The difference between memcpy and memmove is that

in memmove, the source memory of specified size is copied into buffer and then moved to destination. So if the memory is overlapping, there are no side effects.
in case of memcpy(), there is no extra buffer taken for source memory. The copying is done directly on the memory so that when there is memory overlap, we get unexpected results.

These can be observed by the following code:

//include string.h, stdio.h, stdlib.h
int main(){
  char a[]="hare rama hare rama";

  char b[]="hare rama hare rama";

  memmove(a+5,a,20);
  puts(a);

  memcpy(b+5,b,20);
  puts(b);
}

Output is:

hare hare rama hare rama
hare hare hare hare hare hare rama hare rama

Coppersmith answered 25/7, 2013 at 6:41 Comment(4)
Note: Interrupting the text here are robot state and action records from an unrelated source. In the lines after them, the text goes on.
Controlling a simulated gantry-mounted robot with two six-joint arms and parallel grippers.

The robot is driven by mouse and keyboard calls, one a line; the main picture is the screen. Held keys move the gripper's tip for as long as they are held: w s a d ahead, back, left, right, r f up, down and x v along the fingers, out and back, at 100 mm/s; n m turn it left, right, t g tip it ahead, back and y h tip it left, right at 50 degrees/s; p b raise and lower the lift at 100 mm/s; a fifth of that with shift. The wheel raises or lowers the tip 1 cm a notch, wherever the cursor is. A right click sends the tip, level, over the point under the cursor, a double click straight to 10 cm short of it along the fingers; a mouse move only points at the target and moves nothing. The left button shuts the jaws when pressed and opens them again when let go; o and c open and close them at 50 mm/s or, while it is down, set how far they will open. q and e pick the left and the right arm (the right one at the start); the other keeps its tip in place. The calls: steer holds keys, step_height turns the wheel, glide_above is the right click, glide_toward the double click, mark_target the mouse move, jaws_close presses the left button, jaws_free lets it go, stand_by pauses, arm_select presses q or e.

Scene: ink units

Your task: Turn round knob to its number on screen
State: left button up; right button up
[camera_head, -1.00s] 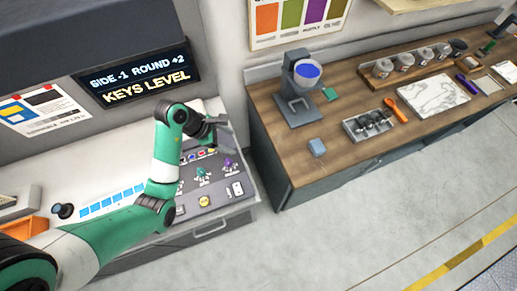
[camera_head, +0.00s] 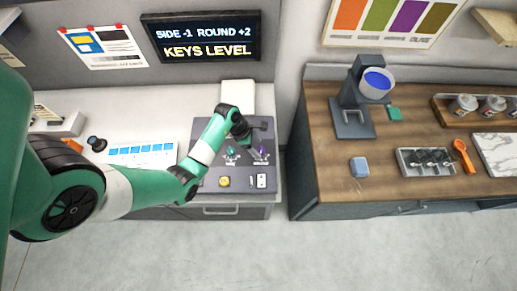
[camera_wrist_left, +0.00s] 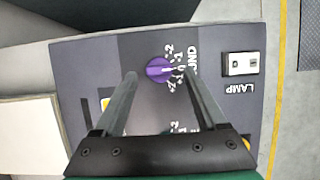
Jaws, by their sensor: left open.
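The purple round knob (camera_head: 261,153) is on the dark control panel (camera_head: 205,184); in the left wrist view the knob (camera_wrist_left: 157,71) stands by a scale from 2 through 0 to 2 and a partly hidden label ending in "UND". Its white pointer mark faces about the 0. My left gripper (camera_head: 256,132) is open over the panel; in the wrist view its fingers (camera_wrist_left: 160,75) lie on either side of the knob, with gaps. The screen (camera_head: 203,37) reads "SIDE -1 ROUND +2" and "KEYS LEVEL". My right gripper is not in view.
A teal knob (camera_head: 232,155) sits left of the purple one. A yellow button (camera_head: 224,182) and a white lamp switch (camera_head: 262,180) are near the panel's front. A wooden counter (camera_head: 325,148) with a cup machine (camera_head: 352,115) stands right.

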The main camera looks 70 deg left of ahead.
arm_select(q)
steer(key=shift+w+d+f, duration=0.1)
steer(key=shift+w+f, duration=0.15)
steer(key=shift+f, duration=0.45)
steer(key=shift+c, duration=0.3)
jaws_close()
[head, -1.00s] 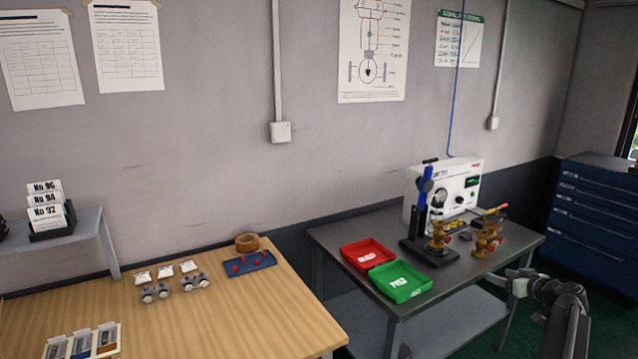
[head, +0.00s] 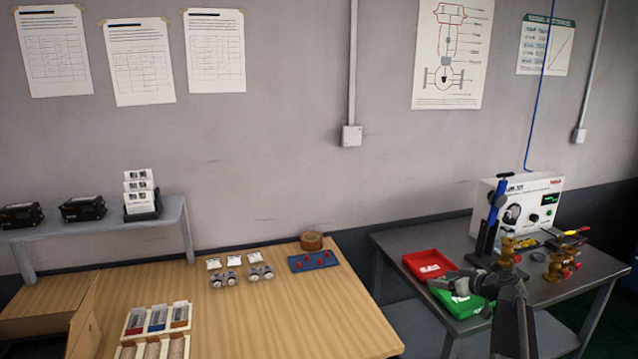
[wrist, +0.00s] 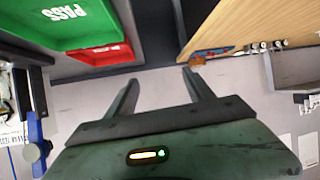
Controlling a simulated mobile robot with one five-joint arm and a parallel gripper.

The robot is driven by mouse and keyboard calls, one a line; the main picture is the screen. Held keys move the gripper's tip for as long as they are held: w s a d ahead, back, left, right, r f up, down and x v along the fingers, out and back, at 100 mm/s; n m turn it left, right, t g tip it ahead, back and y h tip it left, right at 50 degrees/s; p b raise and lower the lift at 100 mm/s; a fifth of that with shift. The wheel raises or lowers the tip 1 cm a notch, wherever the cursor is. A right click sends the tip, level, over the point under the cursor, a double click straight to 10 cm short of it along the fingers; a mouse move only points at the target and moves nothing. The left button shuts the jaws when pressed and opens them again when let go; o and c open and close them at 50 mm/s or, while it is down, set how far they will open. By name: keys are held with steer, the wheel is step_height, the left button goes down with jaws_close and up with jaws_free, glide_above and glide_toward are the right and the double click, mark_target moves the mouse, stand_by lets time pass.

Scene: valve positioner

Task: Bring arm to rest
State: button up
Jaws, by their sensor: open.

-1 - there is no requirement for memmove to actually copy data into a separate buffer – Appeal 17/10, 2013 at 15:13

this example does not help in understanding the concept .... as most of the compilers will give the same out as mem move output – Damp 29/9, 2014 at 5:52

@Appeal Conceptually it does. The buffer would usually be optimized out – Trudi 20/4, 2016 at 1:7

The same result, on Linux. – Riffle 22/9, 2017 at 2:5

As already pointed out in other answers, memmove is more sophisticated than memcpy such that it accounts for memory overlaps. The result of memmove is defined as if the src was copied into a buffer and then buffer copied into dst. This does NOT mean that the actual implementation uses any buffer, but probably does some pointer arithmetic.

Notice answered 19/4, 2016 at 23:41 Comment(0)

compiler could optimize memcpy, for example:

int x;
memcpy(&x, some_pointer, sizeof(int));

This memcpy may be optimized as: x = *(int*)some_pointer;

Cavalierly answered 21/6, 2013 at 4:18 Comment(3)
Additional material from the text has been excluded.